* WHAT YOU ARE ASKED TO DO:
Exactly as written, quote every line that follows, skipping the images.

* AVAILABLE DATA:
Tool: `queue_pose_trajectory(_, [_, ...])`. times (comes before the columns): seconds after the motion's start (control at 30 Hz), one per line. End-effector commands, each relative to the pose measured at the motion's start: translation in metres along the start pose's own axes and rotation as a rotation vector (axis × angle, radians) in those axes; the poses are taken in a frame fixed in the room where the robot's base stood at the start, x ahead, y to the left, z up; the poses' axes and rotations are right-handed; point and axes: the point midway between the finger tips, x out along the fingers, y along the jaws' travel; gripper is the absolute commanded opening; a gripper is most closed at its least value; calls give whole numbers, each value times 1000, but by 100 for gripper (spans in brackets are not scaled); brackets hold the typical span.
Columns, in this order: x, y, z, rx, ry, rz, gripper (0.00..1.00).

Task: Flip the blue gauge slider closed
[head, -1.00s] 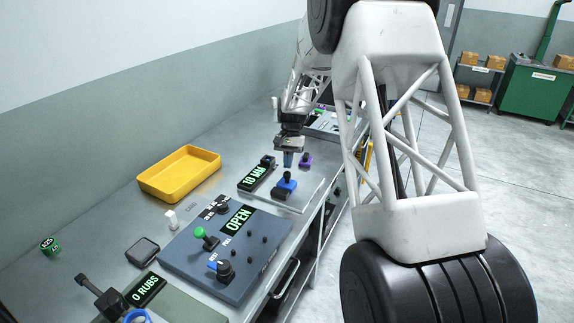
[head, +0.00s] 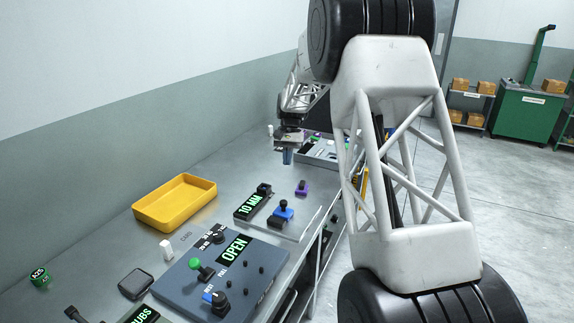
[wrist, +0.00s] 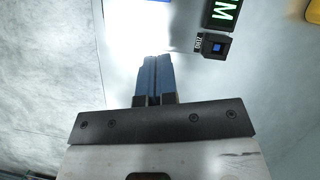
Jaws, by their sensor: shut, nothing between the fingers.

* EXERCISE RESULT:
Tool: `queue_pose_trajectory(_, [_, ...])`. times (comes before the columns): seconds after the motion's start (control at 30 Hz), one per line. End-effector commands, each relative to the pose measured at the motion's start: translation in metres along the start pose's own axes and rotation as a rotation vector (axis × angle, radians) in those axes; the poses are taken in a frame fixed in the room where the robot's base stood at the start, x ahead, y to the left, z up; the poses' axes and rotations are right-handed; point and axes: the point midway between the finger tips, x out along the fingers, y along the jaws' travel; gripper is the absolute commanded opening; a gripper is most closed at its least value; calls give whole numbers, each value times 1000, but by 100 for gripper (spans in brackets are not scaled); brackets hold the typical span.
Columns, in this order: x, y, z, rx, ry, rz, gripper (0.00..1.00).

Task: Flip the blue gauge slider closed
[head, -1.00s] 
[head, +0.00s] 
[wrist, +0.00s] 
Jaws, by their sensor: shut, nothing between the fingers.

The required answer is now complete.